The dynamics of a late dry-season estuarine/river environment is very different from that system during or after the wet-season. Baitfish schools change in size, distribution and species. Prawns will have migrated out to sea many moons ago. Tides and water temperature become more discerning factors as fish choose their own times to hunt.

Water clarity can be strikingly clear or discoloured offering both excellent and poor fishing depending upon the conditions. Sometimes, stagnant backwaters will leach into the main system, or a dropping tide carries out the muddy water from an eroding bank. The river might shed some weed due to changing temperatures or some unknown factor. Pelagic fish (queenies and trevally) might chase bait much further upstream, sending the more desirable species into hibernation.

It is difficult to write an area report that does not include ‘the barra will be chewing their heads off in November’. Around large systems such as the Archer River and adjacent creeks and rivers that flow into Archer Bay, there will be a mass exodus of male barra heading out to meet the larger breeding females.

In the past, cricket score captures of spawning barra were allowed, to the detriment of fish stocks. Thankfully we now have a closed season on barra lasting until late January on the eastern side of the gulf.

For anglers serious about accessing the more remote areas of Cape York, the rewards this time of year may come in the form of brilliant lagoon and billabong fishing up above the tidal reaches of systems like the Archer, Jardine and Wenlock rivers. Saratoga, black bream, archerfish, tarpon, big catfish and barramundi will all grab lures with gusto and the reduced flow and volume of water will make them much easier to target.
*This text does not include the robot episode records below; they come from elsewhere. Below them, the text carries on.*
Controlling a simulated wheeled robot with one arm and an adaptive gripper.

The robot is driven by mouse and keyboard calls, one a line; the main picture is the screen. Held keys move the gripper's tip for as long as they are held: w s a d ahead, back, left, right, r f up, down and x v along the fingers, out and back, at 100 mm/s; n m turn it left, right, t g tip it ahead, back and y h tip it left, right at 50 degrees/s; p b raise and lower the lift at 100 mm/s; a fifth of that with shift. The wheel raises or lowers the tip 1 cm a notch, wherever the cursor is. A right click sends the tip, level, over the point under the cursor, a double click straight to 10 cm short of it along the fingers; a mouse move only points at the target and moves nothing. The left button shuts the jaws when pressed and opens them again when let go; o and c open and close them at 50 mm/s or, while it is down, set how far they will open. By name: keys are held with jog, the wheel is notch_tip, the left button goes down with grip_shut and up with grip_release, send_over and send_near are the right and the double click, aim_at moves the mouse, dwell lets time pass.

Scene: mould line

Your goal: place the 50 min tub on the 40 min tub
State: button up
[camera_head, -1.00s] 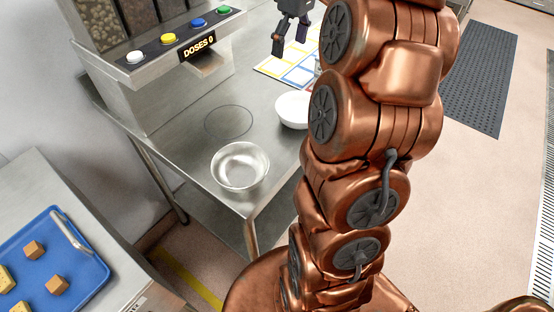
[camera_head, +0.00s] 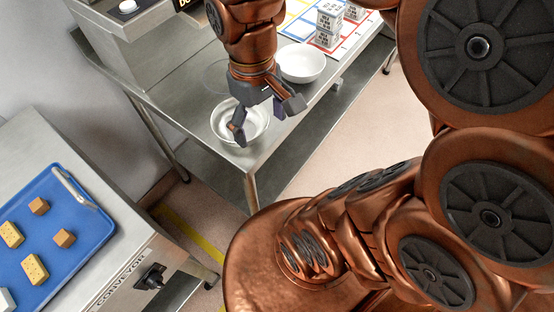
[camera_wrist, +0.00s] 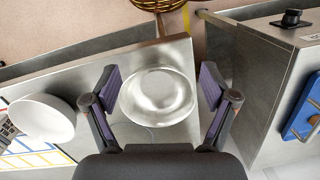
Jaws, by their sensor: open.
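White tubs with dark printed labels stand on the colour-bordered mat at the top of the head view. Two are stacked, an upper one (camera_head: 329,19) on a lower one (camera_head: 326,38). Another tub (camera_head: 355,11) stands to their right. The print is too small to tell which is the 50 min or the 40 min tub. My gripper (camera_head: 265,117) is open and empty above the steel bowl (camera_head: 222,122), left of and nearer than the tubs. In the wrist view, my gripper's spread fingers (camera_wrist: 159,84) frame the steel bowl (camera_wrist: 157,97).
A white bowl (camera_head: 302,64) stands between the steel bowl and the mat (camera_head: 296,31). The dispenser (camera_head: 150,32) is at the upper left. A blue tray (camera_head: 88,226) with several blocks lies on the conveyor (camera_head: 150,245) at lower left. The steel table's front corner is near the steel bowl.

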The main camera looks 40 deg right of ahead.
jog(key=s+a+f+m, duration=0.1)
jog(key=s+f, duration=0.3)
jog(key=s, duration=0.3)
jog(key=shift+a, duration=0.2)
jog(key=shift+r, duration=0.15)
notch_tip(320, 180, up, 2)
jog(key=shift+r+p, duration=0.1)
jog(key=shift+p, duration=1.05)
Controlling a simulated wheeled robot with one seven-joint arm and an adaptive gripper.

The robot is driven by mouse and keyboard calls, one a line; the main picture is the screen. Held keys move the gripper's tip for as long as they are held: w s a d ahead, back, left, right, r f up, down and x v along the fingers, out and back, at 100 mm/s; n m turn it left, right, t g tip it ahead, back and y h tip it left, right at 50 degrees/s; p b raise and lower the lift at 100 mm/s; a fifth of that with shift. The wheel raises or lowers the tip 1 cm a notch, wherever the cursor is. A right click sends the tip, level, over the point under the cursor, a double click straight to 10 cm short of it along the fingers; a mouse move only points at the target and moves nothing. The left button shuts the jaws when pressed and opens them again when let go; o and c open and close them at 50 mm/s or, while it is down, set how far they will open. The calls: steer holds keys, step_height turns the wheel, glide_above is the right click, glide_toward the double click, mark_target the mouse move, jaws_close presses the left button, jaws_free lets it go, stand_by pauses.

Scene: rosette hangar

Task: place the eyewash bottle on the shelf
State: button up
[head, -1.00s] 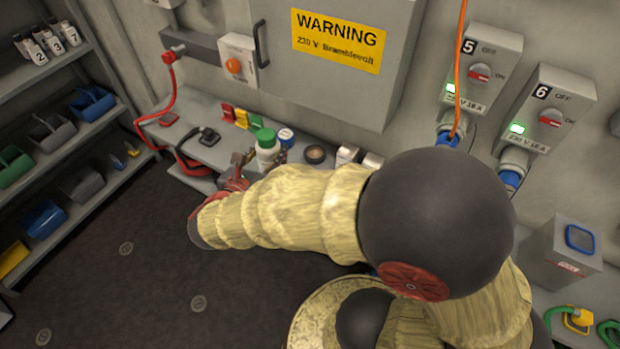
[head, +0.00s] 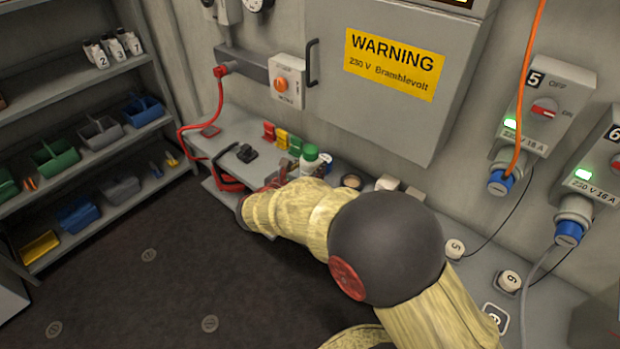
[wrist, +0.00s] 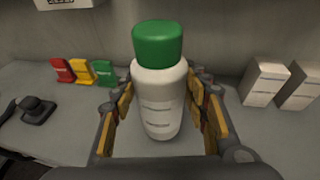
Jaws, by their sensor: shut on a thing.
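The eyewash bottle (head: 309,159), white with a green cap, is upright at the grey wall ledge in the head view. My gripper (head: 287,177) is closed around it, partly hidden by my arm. In the wrist view the bottle (wrist: 160,95) stands upright between the two yellow-padded fingers, with small print on its front. I cannot tell whether its base touches the ledge. A grey shelf rack (head: 50,82) stands at the left, apart from my gripper.
Numbered white bottles (head: 112,50) stand on the rack's top shelf; coloured bins (head: 100,131) fill lower ones. Red, yellow and green blocks (head: 281,138), a black item (head: 246,153) and white boxes (wrist: 264,82) sit on the ledge (head: 222,137). Dark floor (head: 150,285) is clear.

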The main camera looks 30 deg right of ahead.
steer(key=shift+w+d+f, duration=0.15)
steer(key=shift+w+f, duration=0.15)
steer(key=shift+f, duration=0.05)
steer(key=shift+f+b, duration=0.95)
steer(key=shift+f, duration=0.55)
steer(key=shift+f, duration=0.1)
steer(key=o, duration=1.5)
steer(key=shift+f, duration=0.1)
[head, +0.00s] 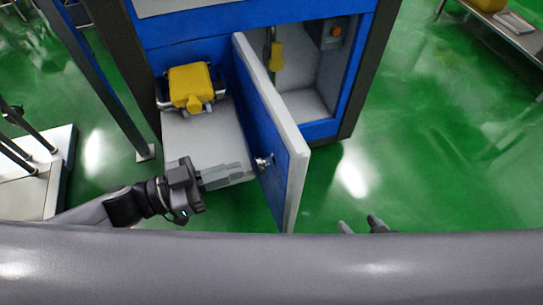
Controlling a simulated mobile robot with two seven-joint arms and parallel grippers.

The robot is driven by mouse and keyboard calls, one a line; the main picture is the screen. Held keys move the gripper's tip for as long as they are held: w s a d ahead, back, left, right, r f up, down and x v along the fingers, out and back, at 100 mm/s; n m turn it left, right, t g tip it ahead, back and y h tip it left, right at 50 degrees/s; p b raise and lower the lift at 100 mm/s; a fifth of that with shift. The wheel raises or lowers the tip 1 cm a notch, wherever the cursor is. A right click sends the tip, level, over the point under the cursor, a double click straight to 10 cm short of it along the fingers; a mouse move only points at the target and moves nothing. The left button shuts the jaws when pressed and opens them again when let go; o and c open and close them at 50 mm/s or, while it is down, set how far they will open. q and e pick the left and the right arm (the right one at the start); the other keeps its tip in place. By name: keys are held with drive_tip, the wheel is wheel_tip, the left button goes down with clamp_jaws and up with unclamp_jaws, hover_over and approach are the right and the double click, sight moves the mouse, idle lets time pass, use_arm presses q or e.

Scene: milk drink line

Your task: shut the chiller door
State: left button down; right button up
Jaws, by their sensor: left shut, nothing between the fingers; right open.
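The chiller door (275,120) is a panel with a blue face and a pale edge. It stands swung out from the blue chiller cabinet (220,32), whose pale interior (301,103) shows to its right. A small metal knob (264,162) sits on the door's blue outer face. My left gripper (252,172) is shut and empty, its tips at the door's outer face close to the knob; I cannot tell whether they touch. My right gripper (362,226) shows only its open fingertips above the grey bar at the bottom; the rest is hidden.
A yellow case (190,86) sits on a pale shelf (200,135) left of the door. Inside the chiller are a yellow item (277,57) and an orange button (336,31). A dark blue post (98,75) stands at left.

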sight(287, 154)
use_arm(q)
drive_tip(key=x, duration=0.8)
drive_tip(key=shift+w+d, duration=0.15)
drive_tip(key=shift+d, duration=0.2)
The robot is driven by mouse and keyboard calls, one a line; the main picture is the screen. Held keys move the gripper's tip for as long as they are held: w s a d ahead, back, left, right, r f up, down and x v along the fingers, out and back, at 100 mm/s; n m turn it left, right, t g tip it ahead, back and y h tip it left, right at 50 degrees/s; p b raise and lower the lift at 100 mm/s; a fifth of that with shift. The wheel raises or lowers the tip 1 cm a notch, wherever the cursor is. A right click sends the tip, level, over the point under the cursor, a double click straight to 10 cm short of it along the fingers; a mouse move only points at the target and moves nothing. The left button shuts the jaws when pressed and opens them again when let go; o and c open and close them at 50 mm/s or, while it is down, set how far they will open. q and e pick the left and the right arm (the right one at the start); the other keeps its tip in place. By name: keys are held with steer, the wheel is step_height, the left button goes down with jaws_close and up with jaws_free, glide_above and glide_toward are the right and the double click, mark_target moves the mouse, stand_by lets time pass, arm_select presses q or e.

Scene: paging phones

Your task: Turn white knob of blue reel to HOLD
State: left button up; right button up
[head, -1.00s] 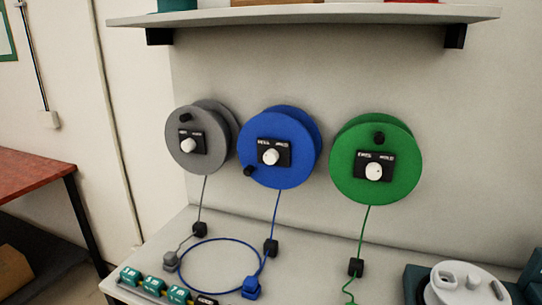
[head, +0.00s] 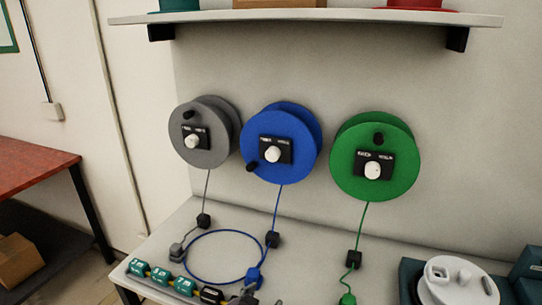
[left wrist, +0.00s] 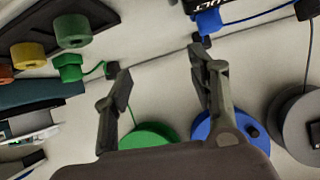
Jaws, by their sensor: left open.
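The blue reel (head: 300,125) hangs on the wall between a grey reel and a green reel. Its white knob (head: 273,155) sits on a black plate (head: 286,146) with two small labels, too blurred to read surely. Its black crank handle (head: 252,167) is at the lower left.
The grey reel (head: 222,115) and green reel (head: 345,150) flank the blue one. A shelf (head: 330,17) runs above. A blue cord (head: 190,275) loops on the table below, near several labelled teal blocks (head: 160,275). A white device (head: 455,285) stands at right. The wall below the reels carries hanging cords.

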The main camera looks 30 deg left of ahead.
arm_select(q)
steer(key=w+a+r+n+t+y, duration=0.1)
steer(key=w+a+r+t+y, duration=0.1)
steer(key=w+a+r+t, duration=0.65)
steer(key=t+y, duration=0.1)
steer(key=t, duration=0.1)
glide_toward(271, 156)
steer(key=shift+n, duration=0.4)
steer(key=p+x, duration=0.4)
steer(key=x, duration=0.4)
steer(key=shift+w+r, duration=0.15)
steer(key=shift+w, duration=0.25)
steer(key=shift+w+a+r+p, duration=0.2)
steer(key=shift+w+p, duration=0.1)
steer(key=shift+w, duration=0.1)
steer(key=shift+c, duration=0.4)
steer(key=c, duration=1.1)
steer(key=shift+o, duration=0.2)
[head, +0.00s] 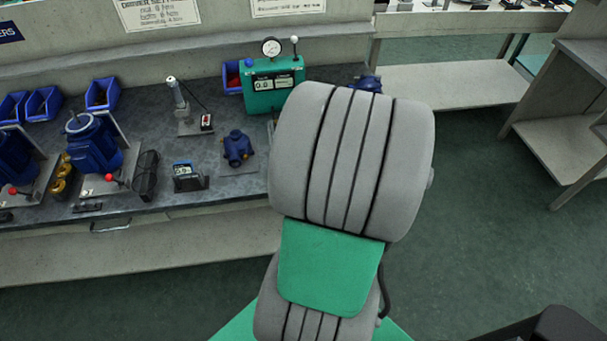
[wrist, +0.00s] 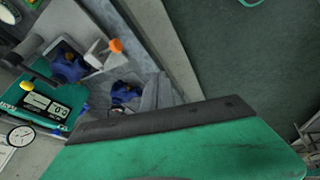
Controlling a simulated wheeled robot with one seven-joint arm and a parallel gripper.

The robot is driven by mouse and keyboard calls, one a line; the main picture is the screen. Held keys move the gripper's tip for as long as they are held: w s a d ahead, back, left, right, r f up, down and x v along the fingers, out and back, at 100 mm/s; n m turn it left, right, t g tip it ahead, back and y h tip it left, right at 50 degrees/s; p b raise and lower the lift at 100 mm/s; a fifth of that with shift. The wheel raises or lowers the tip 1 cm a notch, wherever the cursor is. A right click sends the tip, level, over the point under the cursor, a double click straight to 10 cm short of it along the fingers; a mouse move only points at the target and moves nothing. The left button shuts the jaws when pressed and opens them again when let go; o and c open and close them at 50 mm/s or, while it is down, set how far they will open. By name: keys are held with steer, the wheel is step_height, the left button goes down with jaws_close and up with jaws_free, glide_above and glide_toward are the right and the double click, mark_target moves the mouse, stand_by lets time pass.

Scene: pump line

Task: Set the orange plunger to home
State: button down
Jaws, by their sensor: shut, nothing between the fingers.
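The orange plunger (wrist: 116,46) shows in the wrist view as a small orange knob at the end of a pale part, near the bench edge. Its travel position cannot be told from here. In the head view I do not see it; my arm covers that part of the bench. My gripper (wrist: 165,88) shows in the wrist view as grey fingers together beyond the dark edge of my green hand. It is shut and empty, and appears apart from the plunger. In the head view my gripper is hidden behind my arm.
A green gauge box (head: 273,86) with a dial and display stands at the bench back; it also shows in the wrist view (wrist: 45,103). Blue pump parts (head: 238,148), a small meter (head: 187,177) and a stand (head: 181,104) occupy the bench. Floor at right (head: 480,210) is clear.

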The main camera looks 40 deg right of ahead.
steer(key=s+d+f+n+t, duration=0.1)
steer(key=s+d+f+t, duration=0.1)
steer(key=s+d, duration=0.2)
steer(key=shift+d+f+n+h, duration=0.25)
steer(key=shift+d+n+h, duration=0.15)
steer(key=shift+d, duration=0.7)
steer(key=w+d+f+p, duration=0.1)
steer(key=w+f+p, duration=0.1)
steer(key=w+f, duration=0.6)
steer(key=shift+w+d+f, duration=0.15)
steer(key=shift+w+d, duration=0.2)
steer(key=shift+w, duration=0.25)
Take plenty of drinking water, a big hat and a first aid kit. King brown and tiger snakes tend to get a bit shirty in November when a wandering angler invades their mating ritual. Also, it pays to understand that saltwater crocodiles travel a heck of a long way inland and inhabit some out of the way stretches of water up in Cape York. Either send the dog in first or just don’t get wet unless it’s shallow and very clear!

The lure sitting out on a snag after a slightly misdirected cast is not worth swimming for and your balance is invariably worse than when you were a kid.

Besides those out of the way places, the full range of tropical species can be caught in November. Out wider and on the shallow reef areas adjacent to the coast, species such as fingermark, cod, mangrove jack, blue-bone, stripeys and coral trout will keep the freezer stocked with tasty fillets.